▶ _GIVEN DATA_:

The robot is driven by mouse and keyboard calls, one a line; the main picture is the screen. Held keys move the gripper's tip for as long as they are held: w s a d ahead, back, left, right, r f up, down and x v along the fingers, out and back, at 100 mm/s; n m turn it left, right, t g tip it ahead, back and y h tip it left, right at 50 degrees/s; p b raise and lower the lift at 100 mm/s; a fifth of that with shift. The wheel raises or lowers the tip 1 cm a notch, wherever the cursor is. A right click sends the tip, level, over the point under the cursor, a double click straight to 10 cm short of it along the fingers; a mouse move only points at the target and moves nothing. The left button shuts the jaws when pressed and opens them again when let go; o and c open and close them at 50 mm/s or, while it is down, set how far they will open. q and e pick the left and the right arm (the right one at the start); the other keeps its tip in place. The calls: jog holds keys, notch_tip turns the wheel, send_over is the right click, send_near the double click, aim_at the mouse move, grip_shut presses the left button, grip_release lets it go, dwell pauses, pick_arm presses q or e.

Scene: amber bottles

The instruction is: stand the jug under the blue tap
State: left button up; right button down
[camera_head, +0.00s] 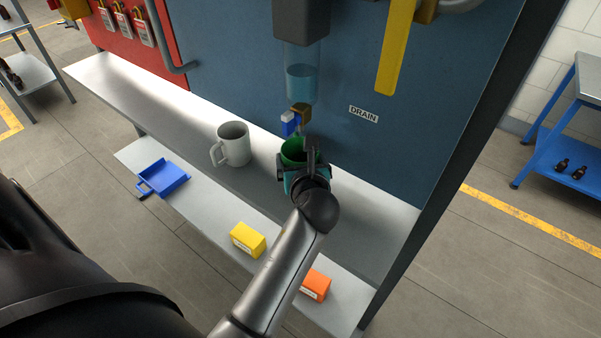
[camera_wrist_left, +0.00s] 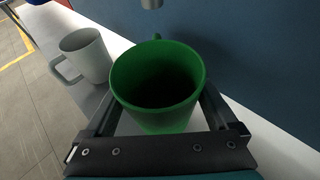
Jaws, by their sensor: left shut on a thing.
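A green jug (camera_head: 294,152), open at the top, is between the fingers of my left gripper (camera_head: 304,172), which is shut on it. In the left wrist view the green jug (camera_wrist_left: 158,88) is upright, its handle on the far side. The blue tap (camera_head: 290,124), with a brass body, hangs below a clear tank and just above the jug's far rim. A metal spout end (camera_wrist_left: 151,4) shows beyond the rim in the left wrist view. Whether the jug's base touches the shelf is hidden. My right gripper is not in view.
A pale grey mug (camera_head: 234,145) stands on the metal shelf (camera_head: 180,117) left of the green jug. A blue tray (camera_head: 163,178), a yellow box (camera_head: 247,239) and an orange box (camera_head: 315,284) are on the lower ledge. A yellow lever (camera_head: 396,48) hangs at the upper right.

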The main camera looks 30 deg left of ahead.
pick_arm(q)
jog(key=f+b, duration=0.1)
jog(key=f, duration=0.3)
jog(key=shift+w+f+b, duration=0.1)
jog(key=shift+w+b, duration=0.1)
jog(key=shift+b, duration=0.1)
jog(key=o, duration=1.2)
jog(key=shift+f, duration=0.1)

▶ _EXERCISE OBJECTIVE_: Starting at the line with "Scene: amber bottles" and ending at the line with "[camera_wrist_left, +0.00s]", copy each line exactly, both ends included. Do not copy the pictures.

▶ _CORRECT ANSWER_:
Scene: amber bottles

The instruction is: stand the jug under the blue tap
State: left button up; right button down
[camera_head, +0.00s] 
[camera_wrist_left, +0.00s] 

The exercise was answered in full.